**Task instructions**
Pick out all lines of the entries that include the word "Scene" and copy them.

**Entries supplied**
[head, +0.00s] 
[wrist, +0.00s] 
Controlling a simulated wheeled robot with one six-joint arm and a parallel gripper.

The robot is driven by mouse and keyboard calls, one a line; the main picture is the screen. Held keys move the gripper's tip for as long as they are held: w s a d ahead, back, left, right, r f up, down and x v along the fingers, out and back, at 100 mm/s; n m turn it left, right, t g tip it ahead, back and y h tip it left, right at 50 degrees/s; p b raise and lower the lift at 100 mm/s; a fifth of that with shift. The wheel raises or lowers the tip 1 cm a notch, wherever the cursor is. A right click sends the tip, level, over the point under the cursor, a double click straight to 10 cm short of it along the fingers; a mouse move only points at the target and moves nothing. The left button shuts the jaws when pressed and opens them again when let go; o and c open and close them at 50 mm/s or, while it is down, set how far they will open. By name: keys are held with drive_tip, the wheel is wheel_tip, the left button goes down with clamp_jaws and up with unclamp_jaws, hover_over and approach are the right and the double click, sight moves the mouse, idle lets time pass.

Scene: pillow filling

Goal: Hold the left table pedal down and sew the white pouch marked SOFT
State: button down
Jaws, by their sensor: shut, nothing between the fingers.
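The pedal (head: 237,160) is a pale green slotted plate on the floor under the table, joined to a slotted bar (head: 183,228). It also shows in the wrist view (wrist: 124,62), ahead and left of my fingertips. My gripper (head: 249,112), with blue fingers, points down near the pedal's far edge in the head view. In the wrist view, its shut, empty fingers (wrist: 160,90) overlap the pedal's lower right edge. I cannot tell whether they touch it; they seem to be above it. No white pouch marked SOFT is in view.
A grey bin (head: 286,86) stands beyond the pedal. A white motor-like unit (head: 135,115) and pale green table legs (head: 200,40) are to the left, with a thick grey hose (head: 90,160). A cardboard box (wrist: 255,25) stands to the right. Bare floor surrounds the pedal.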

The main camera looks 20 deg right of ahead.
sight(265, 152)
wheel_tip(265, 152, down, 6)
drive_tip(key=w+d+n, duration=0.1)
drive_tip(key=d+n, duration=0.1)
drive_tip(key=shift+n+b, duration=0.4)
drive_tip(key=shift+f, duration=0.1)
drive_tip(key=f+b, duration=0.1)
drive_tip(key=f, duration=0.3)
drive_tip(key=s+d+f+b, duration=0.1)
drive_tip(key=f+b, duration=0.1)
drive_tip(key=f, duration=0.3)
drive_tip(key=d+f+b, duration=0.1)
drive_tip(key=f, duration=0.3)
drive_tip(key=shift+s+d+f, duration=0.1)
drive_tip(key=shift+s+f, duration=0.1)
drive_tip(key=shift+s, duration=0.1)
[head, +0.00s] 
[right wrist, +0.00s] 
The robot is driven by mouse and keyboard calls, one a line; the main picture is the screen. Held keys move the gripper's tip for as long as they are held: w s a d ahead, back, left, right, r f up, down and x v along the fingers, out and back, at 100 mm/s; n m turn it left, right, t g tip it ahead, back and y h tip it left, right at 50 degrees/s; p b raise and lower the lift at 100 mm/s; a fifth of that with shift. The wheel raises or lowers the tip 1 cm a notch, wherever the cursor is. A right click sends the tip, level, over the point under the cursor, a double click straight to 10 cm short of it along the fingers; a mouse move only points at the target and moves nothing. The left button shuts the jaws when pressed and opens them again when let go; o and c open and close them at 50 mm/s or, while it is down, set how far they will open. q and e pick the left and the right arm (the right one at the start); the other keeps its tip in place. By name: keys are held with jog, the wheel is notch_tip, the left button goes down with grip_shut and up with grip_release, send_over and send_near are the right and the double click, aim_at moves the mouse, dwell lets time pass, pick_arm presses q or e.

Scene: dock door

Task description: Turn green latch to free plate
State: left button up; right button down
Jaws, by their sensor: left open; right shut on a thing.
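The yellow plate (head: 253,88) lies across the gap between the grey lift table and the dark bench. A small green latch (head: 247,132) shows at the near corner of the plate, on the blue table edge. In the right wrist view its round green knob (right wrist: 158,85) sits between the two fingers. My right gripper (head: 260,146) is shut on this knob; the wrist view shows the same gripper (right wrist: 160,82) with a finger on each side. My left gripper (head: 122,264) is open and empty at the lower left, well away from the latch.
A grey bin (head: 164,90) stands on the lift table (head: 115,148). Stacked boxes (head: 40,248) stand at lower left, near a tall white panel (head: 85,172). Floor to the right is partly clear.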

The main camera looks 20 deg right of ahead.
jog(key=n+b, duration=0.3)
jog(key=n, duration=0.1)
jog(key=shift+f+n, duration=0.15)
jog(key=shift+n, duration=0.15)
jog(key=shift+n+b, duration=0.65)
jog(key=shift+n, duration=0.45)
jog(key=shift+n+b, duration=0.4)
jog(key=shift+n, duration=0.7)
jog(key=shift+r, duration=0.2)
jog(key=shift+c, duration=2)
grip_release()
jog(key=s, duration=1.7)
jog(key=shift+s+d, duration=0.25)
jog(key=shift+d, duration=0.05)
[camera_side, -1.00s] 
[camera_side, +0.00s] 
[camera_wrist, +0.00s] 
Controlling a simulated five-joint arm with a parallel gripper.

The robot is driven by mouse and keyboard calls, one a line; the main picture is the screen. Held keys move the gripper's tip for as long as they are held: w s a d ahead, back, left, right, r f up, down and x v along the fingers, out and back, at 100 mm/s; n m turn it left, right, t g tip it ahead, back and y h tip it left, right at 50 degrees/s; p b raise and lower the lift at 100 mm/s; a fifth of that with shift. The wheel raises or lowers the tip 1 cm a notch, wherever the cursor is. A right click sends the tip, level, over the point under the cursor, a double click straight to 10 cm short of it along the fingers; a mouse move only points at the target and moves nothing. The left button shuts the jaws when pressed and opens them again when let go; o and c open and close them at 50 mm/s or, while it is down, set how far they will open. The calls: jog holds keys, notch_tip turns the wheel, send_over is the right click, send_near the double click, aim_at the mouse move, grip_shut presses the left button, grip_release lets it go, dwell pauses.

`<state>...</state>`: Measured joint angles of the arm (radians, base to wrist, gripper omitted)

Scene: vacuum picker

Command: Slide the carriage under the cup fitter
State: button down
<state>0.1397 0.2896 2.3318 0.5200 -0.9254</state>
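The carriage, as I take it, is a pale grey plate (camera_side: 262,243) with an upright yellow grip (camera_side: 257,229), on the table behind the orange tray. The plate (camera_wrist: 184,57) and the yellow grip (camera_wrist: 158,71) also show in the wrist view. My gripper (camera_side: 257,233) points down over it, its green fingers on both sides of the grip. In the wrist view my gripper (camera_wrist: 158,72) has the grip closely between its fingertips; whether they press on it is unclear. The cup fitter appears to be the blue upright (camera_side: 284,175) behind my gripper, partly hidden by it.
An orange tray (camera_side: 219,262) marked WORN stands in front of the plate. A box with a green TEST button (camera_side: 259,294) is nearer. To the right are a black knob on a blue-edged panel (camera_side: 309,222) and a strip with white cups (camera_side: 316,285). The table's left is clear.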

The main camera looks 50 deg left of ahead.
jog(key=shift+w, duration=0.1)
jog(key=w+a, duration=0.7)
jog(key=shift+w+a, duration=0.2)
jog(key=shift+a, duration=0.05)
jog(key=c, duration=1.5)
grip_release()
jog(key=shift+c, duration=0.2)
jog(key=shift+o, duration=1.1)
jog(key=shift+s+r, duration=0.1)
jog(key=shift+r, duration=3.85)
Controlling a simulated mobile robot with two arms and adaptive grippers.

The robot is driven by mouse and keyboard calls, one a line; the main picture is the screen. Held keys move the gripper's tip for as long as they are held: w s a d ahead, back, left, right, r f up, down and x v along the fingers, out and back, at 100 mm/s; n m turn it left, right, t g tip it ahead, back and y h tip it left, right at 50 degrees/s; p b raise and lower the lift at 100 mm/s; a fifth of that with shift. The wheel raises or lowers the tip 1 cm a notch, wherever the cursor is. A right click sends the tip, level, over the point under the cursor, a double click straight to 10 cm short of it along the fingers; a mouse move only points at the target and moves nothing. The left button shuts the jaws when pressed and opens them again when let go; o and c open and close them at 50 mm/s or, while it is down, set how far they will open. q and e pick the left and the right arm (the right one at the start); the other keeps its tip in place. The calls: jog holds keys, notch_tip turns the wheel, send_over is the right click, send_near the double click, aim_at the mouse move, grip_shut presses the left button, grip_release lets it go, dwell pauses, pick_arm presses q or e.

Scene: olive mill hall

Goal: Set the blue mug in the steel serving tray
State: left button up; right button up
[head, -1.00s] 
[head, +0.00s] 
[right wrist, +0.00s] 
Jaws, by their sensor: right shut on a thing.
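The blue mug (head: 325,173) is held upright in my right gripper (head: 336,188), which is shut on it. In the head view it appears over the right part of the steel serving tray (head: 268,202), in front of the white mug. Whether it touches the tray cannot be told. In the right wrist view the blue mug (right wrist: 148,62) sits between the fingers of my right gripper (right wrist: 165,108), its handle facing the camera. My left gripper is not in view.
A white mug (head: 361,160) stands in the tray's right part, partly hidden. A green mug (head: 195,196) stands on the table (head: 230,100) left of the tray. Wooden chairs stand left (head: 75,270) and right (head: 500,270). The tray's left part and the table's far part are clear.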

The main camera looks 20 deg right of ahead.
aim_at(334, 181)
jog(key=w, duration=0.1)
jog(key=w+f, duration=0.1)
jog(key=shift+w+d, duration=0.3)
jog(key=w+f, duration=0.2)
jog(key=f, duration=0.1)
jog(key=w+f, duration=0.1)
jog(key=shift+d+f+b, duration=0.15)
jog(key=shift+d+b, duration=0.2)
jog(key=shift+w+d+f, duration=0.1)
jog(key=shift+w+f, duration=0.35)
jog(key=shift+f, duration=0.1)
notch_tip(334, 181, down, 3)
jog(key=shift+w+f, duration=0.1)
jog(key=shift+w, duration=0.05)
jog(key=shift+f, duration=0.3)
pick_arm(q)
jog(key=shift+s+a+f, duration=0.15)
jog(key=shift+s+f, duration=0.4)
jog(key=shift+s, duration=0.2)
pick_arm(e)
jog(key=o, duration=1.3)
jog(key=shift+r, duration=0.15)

**Expected answer**
Scene: pillow filling
Scene: dock door
Scene: vacuum picker
Scene: olive mill hall

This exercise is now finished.